There are two methods of issuing paper. The issuer can market the securities directly to a buy and hold investor such as most money market funds. Alternatively, it can sell the paper to a dealer, who then sells the paper in the market. The dealer market for commercial paper involves large securities firms and subsidiaries of bank holding companies. Most of these firms are also dealers in US Treasury securities. Direct issuers of commercial paper are usually financial companies that have frequent and sizable borrowing needs, and find it more economical to sell paper without the use of an intermediary. In the United States, direct issuers save a dealer fee of approximately five basis points, or 0.05% annualized, which translates to $50,000 on every $100 million outstanding. This saving compensates for the cost of maintaining a permanent sales staff to market the paper. Dealer fees tend to be lower outside the United States.
Commercial paper is a lower cost alternative to a line of credit with a bank. Once a business becomes established and builds a high credit rating, it is often cheaper to draw on a commercial paper than on a bank line of credit. Nevertheless, many companies still maintain bank lines of credit as a backup. Banks often charge fees for the amount of the line of the credit that does not have a balance.
Advantages and Disadvantages
Advantages of commercial paper include lower borrowing costs; term flexibility; and more liquidity options for creditors due to its trade-ability.
Disadvantages of commercial paper include its limited eligibility; reduced credit limits with banks; and reduced reliability due to its strict oversight.
Asset-Backed Commercial Paper (ABCP)
Asset-Backed Commercial Paper (ABCP) is a form of commercial paper that is collateralized by other financial assets. ABCP is typically a short-term instrument that matures between one and 180 days from issuance and is typically issued by a bank or other financial institution. The firm wishing to finance its assets through the issuance of ABCP sells the assets to a Special Purpose Vehicle (SPV) or Structured Investment Vehicle (SIV), created by a financial services company. The SPV/SIV issues the ABCP to raise funds to purchase the assets. This creates a legal separation between the entity issuing and the institution financing its assets.

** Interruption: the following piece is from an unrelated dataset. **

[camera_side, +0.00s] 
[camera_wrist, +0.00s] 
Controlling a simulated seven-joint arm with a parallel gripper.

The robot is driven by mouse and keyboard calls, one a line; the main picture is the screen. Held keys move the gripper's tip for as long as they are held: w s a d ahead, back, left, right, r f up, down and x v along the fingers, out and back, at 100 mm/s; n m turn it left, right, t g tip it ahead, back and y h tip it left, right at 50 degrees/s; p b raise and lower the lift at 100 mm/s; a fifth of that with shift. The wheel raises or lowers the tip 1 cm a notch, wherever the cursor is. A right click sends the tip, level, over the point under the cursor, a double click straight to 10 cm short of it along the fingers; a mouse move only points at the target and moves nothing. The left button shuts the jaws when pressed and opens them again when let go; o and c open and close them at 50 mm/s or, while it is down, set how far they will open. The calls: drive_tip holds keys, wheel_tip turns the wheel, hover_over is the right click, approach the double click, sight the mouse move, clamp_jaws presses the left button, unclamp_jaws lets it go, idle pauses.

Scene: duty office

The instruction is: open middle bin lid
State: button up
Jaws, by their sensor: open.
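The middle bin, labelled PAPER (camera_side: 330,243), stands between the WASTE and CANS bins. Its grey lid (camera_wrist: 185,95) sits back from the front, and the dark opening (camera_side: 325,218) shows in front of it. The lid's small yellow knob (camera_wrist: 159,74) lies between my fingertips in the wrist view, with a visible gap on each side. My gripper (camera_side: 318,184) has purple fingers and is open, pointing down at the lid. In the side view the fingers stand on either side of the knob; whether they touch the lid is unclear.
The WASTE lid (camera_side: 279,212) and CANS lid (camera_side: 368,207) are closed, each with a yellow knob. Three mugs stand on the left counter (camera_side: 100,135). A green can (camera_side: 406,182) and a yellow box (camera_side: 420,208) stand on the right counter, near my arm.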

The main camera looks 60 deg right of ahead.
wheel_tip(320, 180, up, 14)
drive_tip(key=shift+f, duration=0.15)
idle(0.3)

Factoring Accounts Receivable
Factoring makes it possible for a business to readily convert a substantial portion of its accounts receivable into cash.
Explain the business of factoring and assess the risks of the involved parties
- Debt factoring is also used as a financial instrument to provide better cash flow control especially if a company currently has a lot of accounts receivables with different credit terms to manage.
- The three parties directly involved in factoring are: the one who sells the receivable, the debtor (the account debtor, or customer of the seller), and the factor.
- There are two principal methods of factoring: recourse and non-recourse. Under recourse factoring, the client is not protected against the risk of bad debts. Under non-recourse factoring, the factor assumes the entire credit risk.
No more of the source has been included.